Moreover, when an architect accepts a duty to administer portions of the construction contract, it must do so with the same care it does any of its other professional duties. The owner-architect contract is “determinative of what, if any, supervision is required of the architect.” A. R. Moyer, Inc. v. Graham, 285 So. 2d 397, 403 (Fla. 1973). An architect cannot “escape the obligation and supervisory duties he contracted to perform merely by accepting, at face value and without verification, the approval of [another design professional].” Cent. Sch. Dist. No. 2 of Town of Oyster Bay, Nassau Cnty. v. Flintkote Co., 56 A.D.2d 642, 642 (N.Y. App. Div. 1977). Doing so would deprive the owner of “the professional judgment he had the right to expect.” Id. To the extent any design is delegated to the contractor, that design ultimately must be incorporated into the overall design for which the design professional maintains liability.

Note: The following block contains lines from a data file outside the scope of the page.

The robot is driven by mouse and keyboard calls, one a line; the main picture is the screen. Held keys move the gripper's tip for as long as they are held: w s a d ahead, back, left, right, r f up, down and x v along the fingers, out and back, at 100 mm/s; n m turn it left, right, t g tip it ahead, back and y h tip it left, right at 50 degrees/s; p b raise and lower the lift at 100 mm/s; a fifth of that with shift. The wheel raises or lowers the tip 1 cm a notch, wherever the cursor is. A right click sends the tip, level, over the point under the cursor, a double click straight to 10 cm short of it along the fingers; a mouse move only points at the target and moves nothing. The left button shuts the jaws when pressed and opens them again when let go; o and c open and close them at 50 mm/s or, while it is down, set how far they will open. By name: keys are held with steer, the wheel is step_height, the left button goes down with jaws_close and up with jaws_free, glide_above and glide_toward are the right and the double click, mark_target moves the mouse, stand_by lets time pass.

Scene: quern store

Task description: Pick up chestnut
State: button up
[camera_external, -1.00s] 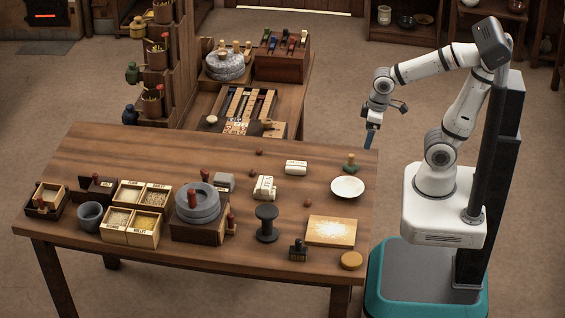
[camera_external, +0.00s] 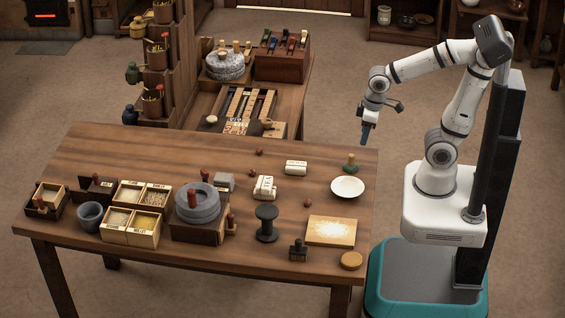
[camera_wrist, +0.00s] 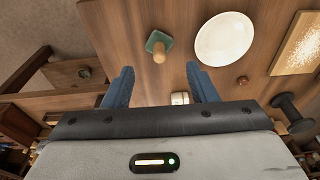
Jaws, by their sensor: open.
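Several small round reddish-brown things lie on the wooden table: one (camera_external: 308,203) left of the white plate, one (camera_external: 259,152) near the back edge, and one (camera_external: 250,173) left of a white block. They look like chestnuts, but they are too small to tell apart. One small brown nut (camera_wrist: 243,80) shows below the plate in the wrist view. My gripper (camera_external: 365,135) is above the table's back right corner, apart from all of them. In the wrist view my gripper (camera_wrist: 158,72) is open, its blue fingers spread and empty.
The white plate (camera_external: 347,187) and a green-based knob (camera_external: 351,163) stand nearest my gripper. White blocks (camera_external: 296,167), a dark spool (camera_external: 266,224), a floury board (camera_external: 331,231) and a stone quern (camera_external: 197,203) also stand on the table. The back left of the table is clear.

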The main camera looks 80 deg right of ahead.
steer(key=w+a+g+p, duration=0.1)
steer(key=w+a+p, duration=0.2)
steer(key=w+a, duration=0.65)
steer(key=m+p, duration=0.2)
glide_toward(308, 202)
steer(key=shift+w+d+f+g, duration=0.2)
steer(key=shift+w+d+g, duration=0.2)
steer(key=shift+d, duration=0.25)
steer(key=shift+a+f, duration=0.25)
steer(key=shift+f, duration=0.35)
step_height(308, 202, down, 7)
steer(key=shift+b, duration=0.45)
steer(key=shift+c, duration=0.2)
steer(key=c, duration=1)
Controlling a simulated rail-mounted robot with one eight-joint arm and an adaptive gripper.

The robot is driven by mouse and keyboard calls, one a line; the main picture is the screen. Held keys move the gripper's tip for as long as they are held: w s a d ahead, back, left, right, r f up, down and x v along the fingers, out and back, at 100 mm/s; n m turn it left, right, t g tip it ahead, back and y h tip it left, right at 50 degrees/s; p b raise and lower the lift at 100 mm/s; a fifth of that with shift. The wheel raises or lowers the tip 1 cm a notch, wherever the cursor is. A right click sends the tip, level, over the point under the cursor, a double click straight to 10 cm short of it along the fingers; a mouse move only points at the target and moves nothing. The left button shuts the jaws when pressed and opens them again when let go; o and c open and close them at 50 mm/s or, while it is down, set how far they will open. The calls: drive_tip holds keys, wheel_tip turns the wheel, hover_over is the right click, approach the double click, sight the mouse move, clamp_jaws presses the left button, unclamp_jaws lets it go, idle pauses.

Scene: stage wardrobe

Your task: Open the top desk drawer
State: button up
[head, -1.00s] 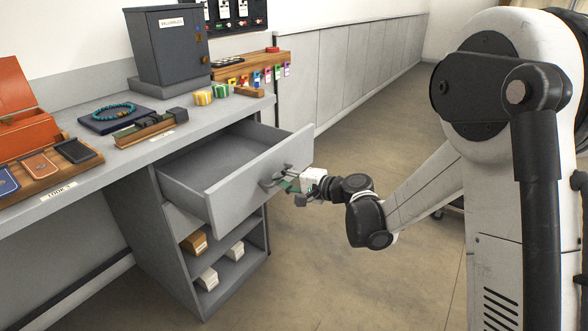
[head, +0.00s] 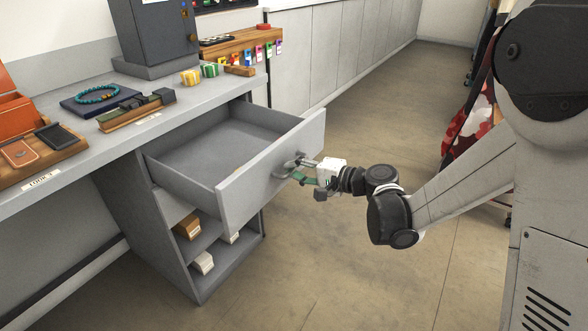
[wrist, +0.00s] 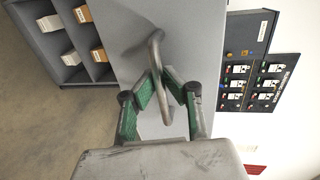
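The grey top desk drawer (head: 272,173) is pulled well out of the desk, and its inside looks mostly empty. A tiny yellowish spot on the drawer floor is too small to identify. A curved metal handle (wrist: 154,43) is on the drawer front; it also shows in the head view (head: 287,164). My gripper (wrist: 163,80) is shut on this handle, its green-padded fingers on either side of the bar. In the head view my gripper (head: 299,171) is at the outer face of the drawer front. The exact finger contact is partly hidden.
The desk top (head: 215,95) holds a bracelet on a dark pad (head: 98,95), a wooden tray (head: 40,158) and a dark cabinet (head: 157,35). Open shelves with small boxes (head: 187,227) are below the drawer. The floor (head: 330,255) in front is clear. Clothes (head: 470,120) hang at right.

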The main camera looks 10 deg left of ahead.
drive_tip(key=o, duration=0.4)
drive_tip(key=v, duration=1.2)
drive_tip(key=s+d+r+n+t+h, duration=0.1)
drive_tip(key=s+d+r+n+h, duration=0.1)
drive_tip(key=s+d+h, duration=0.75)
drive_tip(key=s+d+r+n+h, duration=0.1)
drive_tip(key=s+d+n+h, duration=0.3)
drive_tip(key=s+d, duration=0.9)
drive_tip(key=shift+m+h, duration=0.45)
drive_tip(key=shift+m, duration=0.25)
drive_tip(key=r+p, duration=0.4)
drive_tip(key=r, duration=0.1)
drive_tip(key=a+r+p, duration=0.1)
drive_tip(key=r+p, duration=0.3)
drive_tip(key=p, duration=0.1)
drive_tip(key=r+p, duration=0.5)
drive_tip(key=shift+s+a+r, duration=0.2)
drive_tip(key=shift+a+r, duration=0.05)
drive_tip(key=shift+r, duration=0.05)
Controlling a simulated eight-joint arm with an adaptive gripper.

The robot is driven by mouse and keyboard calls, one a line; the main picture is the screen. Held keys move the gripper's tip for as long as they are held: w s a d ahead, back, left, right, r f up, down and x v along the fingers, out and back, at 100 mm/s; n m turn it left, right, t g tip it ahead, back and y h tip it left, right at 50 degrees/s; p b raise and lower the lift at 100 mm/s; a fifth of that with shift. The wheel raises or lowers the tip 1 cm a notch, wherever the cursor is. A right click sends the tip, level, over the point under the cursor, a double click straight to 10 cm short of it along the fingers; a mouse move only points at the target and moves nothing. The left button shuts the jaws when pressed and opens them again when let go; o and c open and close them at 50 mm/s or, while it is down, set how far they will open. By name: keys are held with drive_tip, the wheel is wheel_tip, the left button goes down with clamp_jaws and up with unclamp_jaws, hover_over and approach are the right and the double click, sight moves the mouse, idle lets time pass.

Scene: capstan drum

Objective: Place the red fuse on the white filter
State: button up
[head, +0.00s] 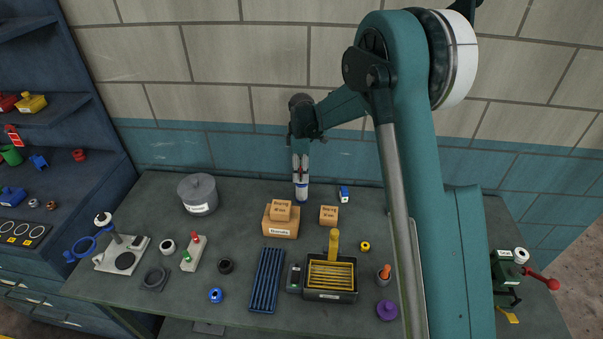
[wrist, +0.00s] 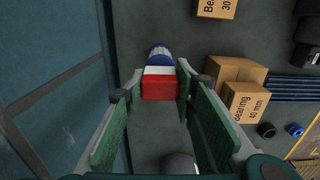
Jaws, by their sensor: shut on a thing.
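The red fuse (wrist: 160,88) is a small red block between my fingertips in the wrist view. My gripper (wrist: 157,88) is shut on it; in the head view my gripper (head: 301,173) points down at the back of the bench. The white filter (head: 302,194), a white can with a blue band, stands directly below the fingertips. Its blue part shows past the fuse in the wrist view (wrist: 158,52). The fuse is mostly hidden by the fingers in the head view. I cannot tell whether the fuse touches the filter.
Cardboard bearing boxes (head: 281,222) stand just in front, with another box (head: 329,215) to the right. A small blue-and-white block (head: 344,194) lies right of the filter. A grey lidded pot (head: 198,194) stands left. The tiled wall (head: 240,155) is close behind.

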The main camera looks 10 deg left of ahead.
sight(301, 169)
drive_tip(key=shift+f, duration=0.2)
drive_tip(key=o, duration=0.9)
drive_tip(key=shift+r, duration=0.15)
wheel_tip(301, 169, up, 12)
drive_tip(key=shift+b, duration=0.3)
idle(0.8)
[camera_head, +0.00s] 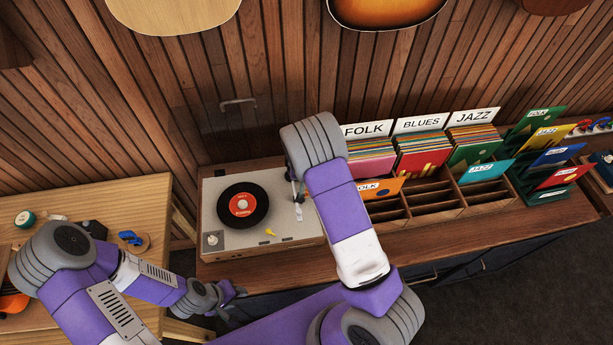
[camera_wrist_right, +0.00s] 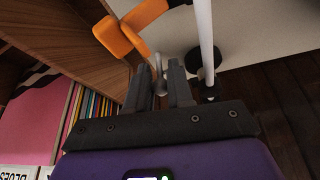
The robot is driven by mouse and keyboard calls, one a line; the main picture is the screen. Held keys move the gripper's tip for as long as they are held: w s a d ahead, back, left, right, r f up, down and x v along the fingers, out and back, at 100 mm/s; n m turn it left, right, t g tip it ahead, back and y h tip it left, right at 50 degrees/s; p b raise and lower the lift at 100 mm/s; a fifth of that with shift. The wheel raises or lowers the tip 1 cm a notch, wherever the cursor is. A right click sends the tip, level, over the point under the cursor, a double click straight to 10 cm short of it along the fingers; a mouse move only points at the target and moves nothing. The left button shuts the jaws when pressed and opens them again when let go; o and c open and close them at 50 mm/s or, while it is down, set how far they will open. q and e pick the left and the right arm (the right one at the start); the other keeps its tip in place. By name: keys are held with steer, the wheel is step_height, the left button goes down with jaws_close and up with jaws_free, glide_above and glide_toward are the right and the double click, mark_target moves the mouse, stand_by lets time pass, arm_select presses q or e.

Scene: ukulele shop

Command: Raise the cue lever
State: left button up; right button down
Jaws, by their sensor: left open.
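The turntable (camera_head: 212,203) has a pale top and wooden sides, with a black record (camera_head: 243,204) on it. Its tonearm (camera_head: 298,213) is partly behind my right arm in the head view. The white tonearm tube (camera_wrist_right: 205,35) shows in the right wrist view. My left gripper (camera_head: 236,293) is open and empty, low by the counter front.
Record bins (camera_head: 430,195) with FOLK, BLUES and JAZZ signs stand right of the turntable. A yellow piece (camera_head: 270,232) is on the turntable's front. A wooden table (camera_head: 140,200) stands at left. Slatted wall (camera_head: 280,70) and hanging ukuleles (camera_head: 175,12) are behind.

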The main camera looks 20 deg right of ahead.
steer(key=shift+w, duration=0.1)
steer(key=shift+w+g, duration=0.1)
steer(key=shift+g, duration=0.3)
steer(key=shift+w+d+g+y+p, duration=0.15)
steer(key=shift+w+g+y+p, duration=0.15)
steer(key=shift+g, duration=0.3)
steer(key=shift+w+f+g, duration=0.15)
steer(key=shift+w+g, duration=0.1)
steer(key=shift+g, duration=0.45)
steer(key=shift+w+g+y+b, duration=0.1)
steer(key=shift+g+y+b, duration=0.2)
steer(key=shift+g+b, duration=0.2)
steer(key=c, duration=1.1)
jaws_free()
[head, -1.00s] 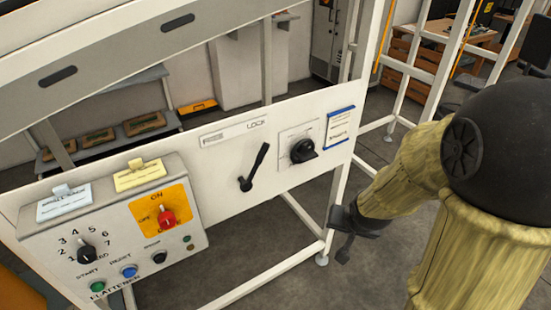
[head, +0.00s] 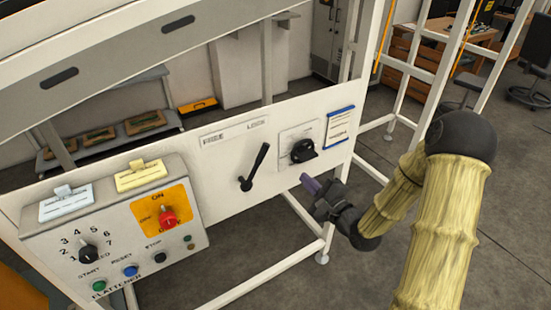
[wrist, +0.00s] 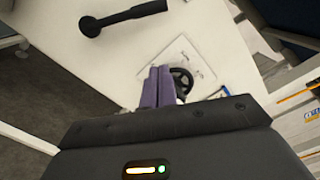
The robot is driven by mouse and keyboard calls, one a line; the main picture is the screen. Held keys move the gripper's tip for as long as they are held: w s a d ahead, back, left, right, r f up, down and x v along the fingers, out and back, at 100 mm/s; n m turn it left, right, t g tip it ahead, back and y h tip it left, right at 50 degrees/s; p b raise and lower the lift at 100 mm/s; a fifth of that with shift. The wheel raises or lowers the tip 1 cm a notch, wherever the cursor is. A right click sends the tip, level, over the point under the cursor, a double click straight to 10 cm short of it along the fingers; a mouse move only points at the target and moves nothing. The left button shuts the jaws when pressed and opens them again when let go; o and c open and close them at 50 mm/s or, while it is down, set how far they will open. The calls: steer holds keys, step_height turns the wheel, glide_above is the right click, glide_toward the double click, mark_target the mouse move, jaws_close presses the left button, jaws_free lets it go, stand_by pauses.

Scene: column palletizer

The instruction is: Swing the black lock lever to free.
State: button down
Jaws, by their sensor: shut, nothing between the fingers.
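The black lock lever (head: 255,167) is on the white panel (head: 215,185), under a label strip (head: 234,132) whose right end reads LOCK. Its pivot is at the lower left and its arm tilts up to the right, toward the LOCK end. In the wrist view the lever (wrist: 122,18) lies at the upper left, apart from my fingers. My gripper (head: 311,184) is to the right of the lever and a little below the black rotary knob (head: 303,150). Its purple fingers (wrist: 156,86) are together and empty. They partly hide the knob (wrist: 182,82) in the wrist view.
A control box (head: 115,225) with a red switch (head: 168,216), a selector and several buttons stands out at the left. A blue-edged notice (head: 340,126) is right of the knob. White frame posts (head: 333,205) stand below the panel. The panel face between lever and knob is clear.

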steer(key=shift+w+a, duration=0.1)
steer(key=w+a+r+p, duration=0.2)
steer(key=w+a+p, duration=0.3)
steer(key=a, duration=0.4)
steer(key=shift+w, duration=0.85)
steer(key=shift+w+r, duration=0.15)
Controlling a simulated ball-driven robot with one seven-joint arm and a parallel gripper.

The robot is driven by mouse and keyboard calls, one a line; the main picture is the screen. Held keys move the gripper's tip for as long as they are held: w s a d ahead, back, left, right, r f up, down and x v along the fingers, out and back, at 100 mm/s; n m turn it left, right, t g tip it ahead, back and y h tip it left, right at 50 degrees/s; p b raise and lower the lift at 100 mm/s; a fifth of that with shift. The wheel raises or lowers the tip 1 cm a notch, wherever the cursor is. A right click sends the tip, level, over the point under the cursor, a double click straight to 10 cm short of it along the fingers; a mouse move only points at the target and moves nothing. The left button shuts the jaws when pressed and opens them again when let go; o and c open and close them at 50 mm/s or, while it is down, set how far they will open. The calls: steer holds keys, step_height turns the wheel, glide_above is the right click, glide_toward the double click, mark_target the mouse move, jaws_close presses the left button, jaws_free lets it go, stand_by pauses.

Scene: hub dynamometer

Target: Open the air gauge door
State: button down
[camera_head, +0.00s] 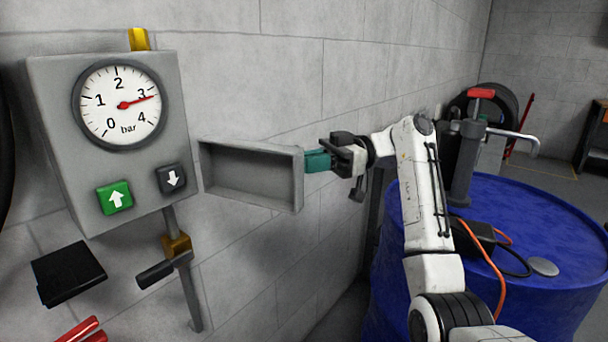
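The air gauge (60,155) is a grey wall box at the left, with a round dial reading about 3 bar, a green up-arrow button and a dark down-arrow button. Its grey door (298,180) stands swung out to the right of the box, with its hollow inner side showing, so the dial and buttons are uncovered. My gripper (317,161) is at the door's outer right edge, its teal fingertip at or against the upper part of that edge. The far finger is hidden, so I cannot tell whether it grips the door.
A blue drum (400,270) stands at the right, bearing a hand pump (466,150) with a red handle, a black device and cables. A pipe with a brass fitting (176,245) hangs below the box. A black object (68,274) and red handles (80,330) are at lower left.

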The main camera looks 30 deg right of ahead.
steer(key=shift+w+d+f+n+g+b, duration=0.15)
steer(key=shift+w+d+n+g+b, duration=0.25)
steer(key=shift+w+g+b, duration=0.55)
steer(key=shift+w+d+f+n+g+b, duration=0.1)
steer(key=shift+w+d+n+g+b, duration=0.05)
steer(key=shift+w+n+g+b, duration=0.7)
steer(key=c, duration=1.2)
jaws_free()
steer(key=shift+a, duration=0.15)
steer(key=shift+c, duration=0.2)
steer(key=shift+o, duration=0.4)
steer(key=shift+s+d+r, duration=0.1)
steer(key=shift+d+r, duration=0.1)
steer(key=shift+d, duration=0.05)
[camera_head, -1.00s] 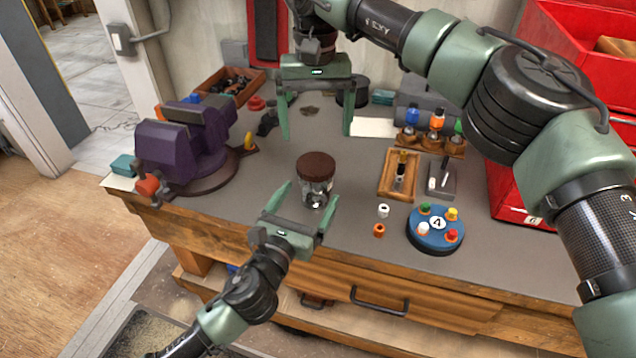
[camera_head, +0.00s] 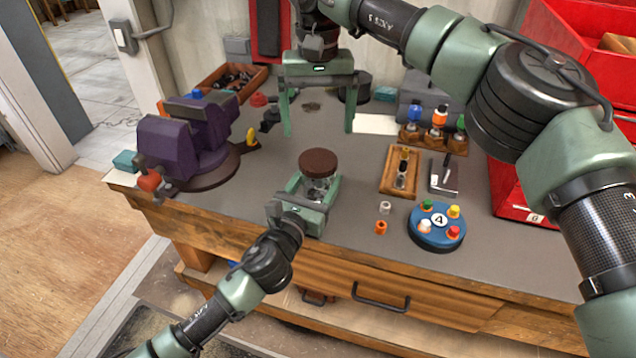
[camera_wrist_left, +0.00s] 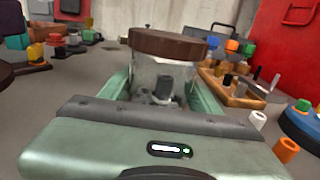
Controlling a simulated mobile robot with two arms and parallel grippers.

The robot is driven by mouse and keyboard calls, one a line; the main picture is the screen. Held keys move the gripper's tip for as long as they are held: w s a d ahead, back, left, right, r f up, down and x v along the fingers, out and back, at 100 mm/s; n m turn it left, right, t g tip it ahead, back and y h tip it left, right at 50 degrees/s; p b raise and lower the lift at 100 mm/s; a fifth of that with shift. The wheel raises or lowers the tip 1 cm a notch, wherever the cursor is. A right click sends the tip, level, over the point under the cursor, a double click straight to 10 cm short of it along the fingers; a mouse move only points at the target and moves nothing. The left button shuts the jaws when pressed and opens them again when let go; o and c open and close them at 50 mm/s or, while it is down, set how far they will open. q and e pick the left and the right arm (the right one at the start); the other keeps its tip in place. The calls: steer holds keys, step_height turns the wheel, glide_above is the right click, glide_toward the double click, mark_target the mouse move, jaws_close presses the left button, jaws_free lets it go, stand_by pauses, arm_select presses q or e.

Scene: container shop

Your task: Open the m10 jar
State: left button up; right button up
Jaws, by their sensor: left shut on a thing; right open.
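The jar (camera_head: 320,184) is clear glass with a brown lid (camera_head: 318,162) on top, and dark metal parts show inside it. It stands upright near the front of the workbench (camera_head: 350,235). My left gripper (camera_head: 316,188) is shut on the jar's glass body, with one finger on each side below the lid. The left wrist view also shows the jar (camera_wrist_left: 158,80) and its lid (camera_wrist_left: 167,44) between the fingers. My right gripper (camera_head: 319,130) is open and empty, pointing down behind and above the jar. No label on the jar can be read.
A purple vise (camera_head: 185,145) stands at left. At right are a wooden tray (camera_head: 385,187), a blue round holder (camera_head: 436,240) with coloured caps, and small white and orange pieces (camera_head: 381,227). Red bins (camera_head: 590,60) stand at far right.

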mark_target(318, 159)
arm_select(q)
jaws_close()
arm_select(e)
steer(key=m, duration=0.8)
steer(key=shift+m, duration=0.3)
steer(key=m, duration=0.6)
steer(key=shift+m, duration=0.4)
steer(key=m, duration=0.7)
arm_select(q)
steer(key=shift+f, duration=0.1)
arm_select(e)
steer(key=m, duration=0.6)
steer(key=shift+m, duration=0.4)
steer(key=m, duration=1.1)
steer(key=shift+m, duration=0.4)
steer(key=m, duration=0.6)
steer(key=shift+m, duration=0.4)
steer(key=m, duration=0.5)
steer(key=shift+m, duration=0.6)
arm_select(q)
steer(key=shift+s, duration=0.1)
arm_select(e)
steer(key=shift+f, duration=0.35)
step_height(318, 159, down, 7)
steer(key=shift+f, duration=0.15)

If the design professional fails to adequately review or coordinate the contractor’s design with the overall project design, the design professional may still be liable for those coordination failures.
With the surge in delegation of design to contractors, both contractors and design professionals may be unknowingly taking on risks related to design failure. This Briefing Paper outlines those potential risks and urges both parties to read their contracts carefully and to consult with an experienced construction attorney when questions of delegated design arise.